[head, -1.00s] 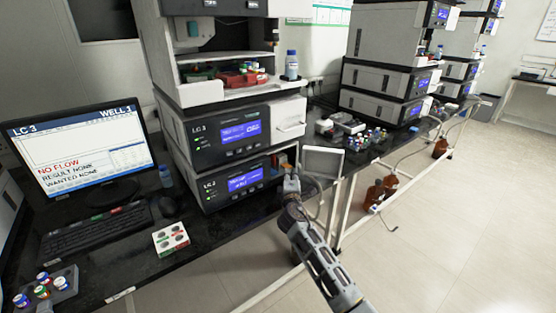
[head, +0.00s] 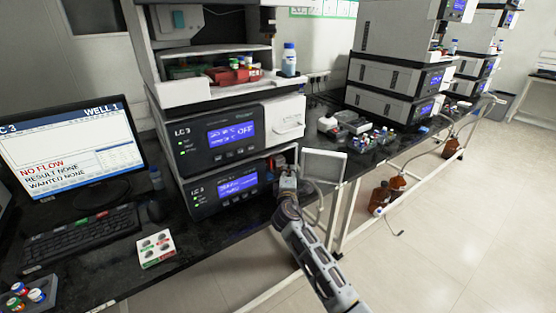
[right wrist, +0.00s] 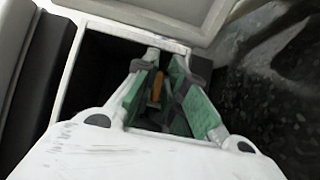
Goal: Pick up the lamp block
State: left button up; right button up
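The lower LC 3 unit (head: 222,187) has an open front bay at its right end, with a pale door panel (head: 324,166) swung out. My right gripper (head: 287,176) reaches into that bay. In the right wrist view, its two green-padded fingers (right wrist: 163,85) stand apart inside a pale-framed dark opening. A narrow orange piece (right wrist: 156,87), possibly part of the lamp block, shows between the fingers. The rest of the block is hidden in shadow, and contact with the pads is not clear. My left gripper is not in view.
The upper LC 3 unit (head: 225,135) sits directly above, with a red tray (head: 234,75) and a bottle (head: 289,60) on top. A monitor (head: 72,150), keyboard (head: 78,237) and small white button box (head: 156,248) stand left.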

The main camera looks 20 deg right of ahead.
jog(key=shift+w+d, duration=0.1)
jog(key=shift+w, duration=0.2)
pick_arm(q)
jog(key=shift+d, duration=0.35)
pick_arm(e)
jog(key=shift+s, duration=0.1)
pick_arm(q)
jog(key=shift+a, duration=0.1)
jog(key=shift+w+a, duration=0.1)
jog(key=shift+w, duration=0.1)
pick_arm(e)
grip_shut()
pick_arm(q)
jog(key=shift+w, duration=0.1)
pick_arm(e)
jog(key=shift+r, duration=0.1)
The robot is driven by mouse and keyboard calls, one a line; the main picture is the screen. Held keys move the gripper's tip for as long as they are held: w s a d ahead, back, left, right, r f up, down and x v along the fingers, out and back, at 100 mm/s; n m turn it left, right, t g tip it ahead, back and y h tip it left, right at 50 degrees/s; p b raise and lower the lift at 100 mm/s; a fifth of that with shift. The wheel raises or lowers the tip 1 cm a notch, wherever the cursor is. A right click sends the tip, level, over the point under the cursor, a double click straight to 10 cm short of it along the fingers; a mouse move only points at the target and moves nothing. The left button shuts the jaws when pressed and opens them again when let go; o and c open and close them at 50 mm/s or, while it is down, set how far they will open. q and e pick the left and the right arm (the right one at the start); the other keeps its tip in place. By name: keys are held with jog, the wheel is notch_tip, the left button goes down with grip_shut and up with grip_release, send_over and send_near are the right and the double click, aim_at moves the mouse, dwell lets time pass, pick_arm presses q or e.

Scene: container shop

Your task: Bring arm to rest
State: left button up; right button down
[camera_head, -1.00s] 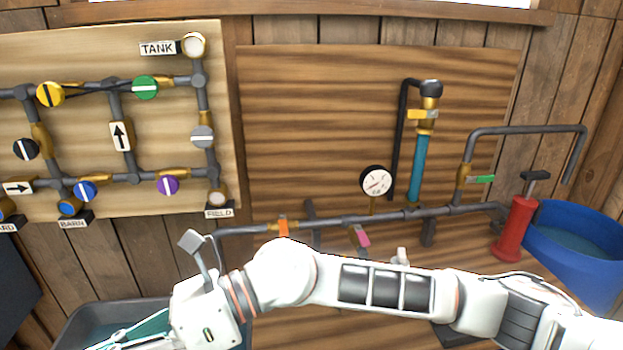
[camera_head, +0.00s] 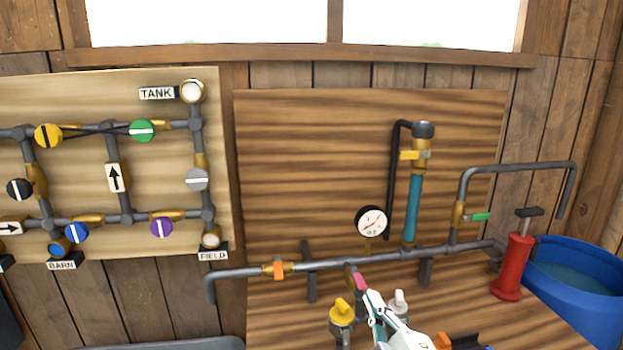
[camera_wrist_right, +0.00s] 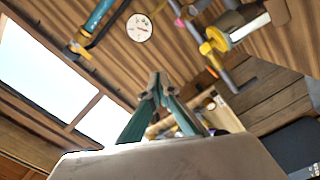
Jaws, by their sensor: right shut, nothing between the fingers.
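My right gripper (camera_head: 368,297) shows at the lower middle of the head view, its fingers pointing up toward the pipe. Its tips overlap the area just below the pink valve handle (camera_head: 360,282); I cannot tell whether they touch it. In the right wrist view the teal fingers of the right gripper (camera_wrist_right: 157,85) meet at their tips, shut with nothing between them. My left gripper is not in view.
A horizontal pipe (camera_head: 335,264) with an orange-handled valve (camera_head: 279,269) and a gauge (camera_head: 371,221) runs behind the gripper. A yellow-topped fitting (camera_head: 341,312) stands just left of it. A red pump (camera_head: 513,265) and blue tub (camera_head: 590,290) are at the right.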

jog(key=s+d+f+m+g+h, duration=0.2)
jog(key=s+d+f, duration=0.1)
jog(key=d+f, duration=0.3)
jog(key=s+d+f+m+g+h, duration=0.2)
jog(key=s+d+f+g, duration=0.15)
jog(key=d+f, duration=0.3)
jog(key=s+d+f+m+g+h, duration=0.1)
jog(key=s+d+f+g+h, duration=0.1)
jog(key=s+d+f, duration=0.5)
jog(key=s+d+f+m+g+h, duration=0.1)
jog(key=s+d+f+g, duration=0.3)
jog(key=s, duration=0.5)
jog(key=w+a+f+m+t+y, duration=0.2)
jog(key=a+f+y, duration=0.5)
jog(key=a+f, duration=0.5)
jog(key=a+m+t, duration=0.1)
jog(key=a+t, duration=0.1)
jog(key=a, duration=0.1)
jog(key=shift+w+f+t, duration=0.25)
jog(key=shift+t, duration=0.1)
****************
#### [What needs to be done]
Give the lines again word for word, from the start of the records to the line holding "Goal: Pick up the lamp block", both included, and leave out any picture.

#### [Response for this exercise]
[head, -1.00s] 
[head, +0.00s] 
[right wrist, +0.00s] 
Goal: Pick up the lamp block

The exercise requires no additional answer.